Он меня запугивал, говорил, что если я куда-то обращусь, мне никто не поверит. А ему терять нечего и проще меня убить: «Обратишься к друзьям или родственникам, придут и их убьют, а будешь хорошо себя вести, все будет хорошо». Рассказывал про свои связи, утверждал, что у него в прокуратуре и полиции все завязано.
Одновременно он рассказывал, как девушки его всегда любили, а я одна непутевая, но все равно влюбился он именно в меня. И тогда мне казалось, что я тоже искренне его любила. Он смог внушить мне, что я во всем виновата: довела фотографиями — и он меня побил. Я поверила в свою вину и осталась. Думала, если буду хорошо себя вести, то все наладится. Друзьям не рассказывала, боялась, что ответят: «Ты дура и сама это допустила».

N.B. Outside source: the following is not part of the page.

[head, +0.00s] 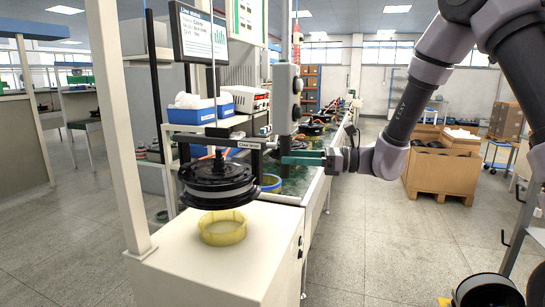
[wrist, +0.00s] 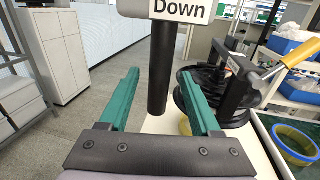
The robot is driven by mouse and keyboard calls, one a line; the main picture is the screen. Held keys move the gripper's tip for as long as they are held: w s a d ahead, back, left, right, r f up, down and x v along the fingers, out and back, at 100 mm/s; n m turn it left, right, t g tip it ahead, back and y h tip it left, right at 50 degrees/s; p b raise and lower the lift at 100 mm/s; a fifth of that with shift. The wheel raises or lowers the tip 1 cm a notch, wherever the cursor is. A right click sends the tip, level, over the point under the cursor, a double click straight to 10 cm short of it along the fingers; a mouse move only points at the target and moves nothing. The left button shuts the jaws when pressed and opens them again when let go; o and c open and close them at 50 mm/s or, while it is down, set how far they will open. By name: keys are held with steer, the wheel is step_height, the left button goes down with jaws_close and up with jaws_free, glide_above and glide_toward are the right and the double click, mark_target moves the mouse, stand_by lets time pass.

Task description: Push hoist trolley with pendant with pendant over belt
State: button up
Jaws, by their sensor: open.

Мартынов говорил, что у него есть магазин в Смоленской области, но потом стал рассказывать, как реально зарабатывает. У него были кодграбберы — это такие сканеры для электронного вскрытия машин. Они похожи на брелки, если не знать — не поймешь. Он показывал, как все работает: человек паркуется, выходит и закрывает машину не на ключ, а кнопкой, сигнал записывается и высвечивается марка и год машины.

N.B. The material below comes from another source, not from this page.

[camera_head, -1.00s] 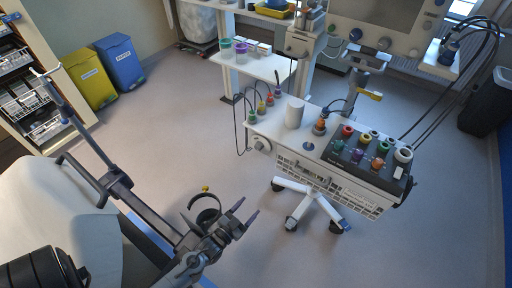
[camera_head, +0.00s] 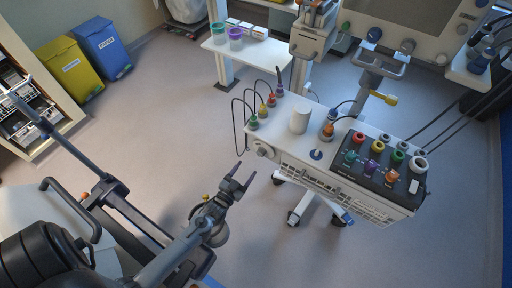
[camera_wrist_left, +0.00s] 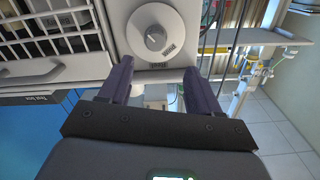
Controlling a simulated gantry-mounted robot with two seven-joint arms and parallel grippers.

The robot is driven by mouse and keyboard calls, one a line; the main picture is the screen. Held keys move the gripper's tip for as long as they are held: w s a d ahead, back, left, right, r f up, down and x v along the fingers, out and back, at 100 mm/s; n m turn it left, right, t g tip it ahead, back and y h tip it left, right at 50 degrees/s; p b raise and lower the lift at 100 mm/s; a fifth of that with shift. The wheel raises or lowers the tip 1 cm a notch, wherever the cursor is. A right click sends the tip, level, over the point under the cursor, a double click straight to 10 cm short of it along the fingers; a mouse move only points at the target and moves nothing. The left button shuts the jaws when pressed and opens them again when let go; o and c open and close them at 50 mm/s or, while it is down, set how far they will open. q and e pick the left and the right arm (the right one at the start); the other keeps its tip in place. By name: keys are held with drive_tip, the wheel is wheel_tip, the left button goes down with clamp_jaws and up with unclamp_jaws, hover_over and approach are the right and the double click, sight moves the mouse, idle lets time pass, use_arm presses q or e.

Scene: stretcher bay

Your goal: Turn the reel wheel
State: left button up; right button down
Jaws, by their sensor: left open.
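A round white wheel with a grey centre knob (camera_head: 262,150), apparently the reel wheel, is on the left end of the white equipment cart (camera_head: 334,186). In the left wrist view the wheel (camera_wrist_left: 170,22) faces me, just beyond the fingertips and near the gap between them. My left gripper (camera_head: 245,169) is open and empty, below and left of the wheel in the head view. Its two dark purple fingers (camera_wrist_left: 158,68) are apart in the wrist view, and I see no clear contact with the wheel. My right gripper is not in view.
Thin cables (camera_head: 237,112) hang beside coloured connectors at the cart's left end. A stretcher rail (camera_head: 67,150) is at left. The floor between bins and cart is clear.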

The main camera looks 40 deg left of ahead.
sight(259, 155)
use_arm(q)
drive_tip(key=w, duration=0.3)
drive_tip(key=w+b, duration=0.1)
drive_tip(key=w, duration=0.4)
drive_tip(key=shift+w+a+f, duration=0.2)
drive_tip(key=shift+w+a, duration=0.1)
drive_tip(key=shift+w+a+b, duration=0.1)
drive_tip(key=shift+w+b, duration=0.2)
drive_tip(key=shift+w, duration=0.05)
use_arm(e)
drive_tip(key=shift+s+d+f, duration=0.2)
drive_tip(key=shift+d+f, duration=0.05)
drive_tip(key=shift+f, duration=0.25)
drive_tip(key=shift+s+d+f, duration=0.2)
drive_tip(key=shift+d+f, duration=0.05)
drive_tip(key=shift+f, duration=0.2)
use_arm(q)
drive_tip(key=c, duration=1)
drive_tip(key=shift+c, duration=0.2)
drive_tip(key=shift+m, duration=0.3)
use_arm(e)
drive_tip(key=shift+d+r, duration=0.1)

Я была в ужасе, когда он мне это рассказывал — в моей жизни никогда такого не было. К нему приезжали так называемые гастролеры из Белоруссии и Украины — люди, которых он обучал вскрывать машины. Так они обворовывали отдыхающих. По всему дому он раскладывал круглые упаковки с порошком. Берешь обувь, а там пакет лежит. Что в них было не знаю, но думаю это были наркотики.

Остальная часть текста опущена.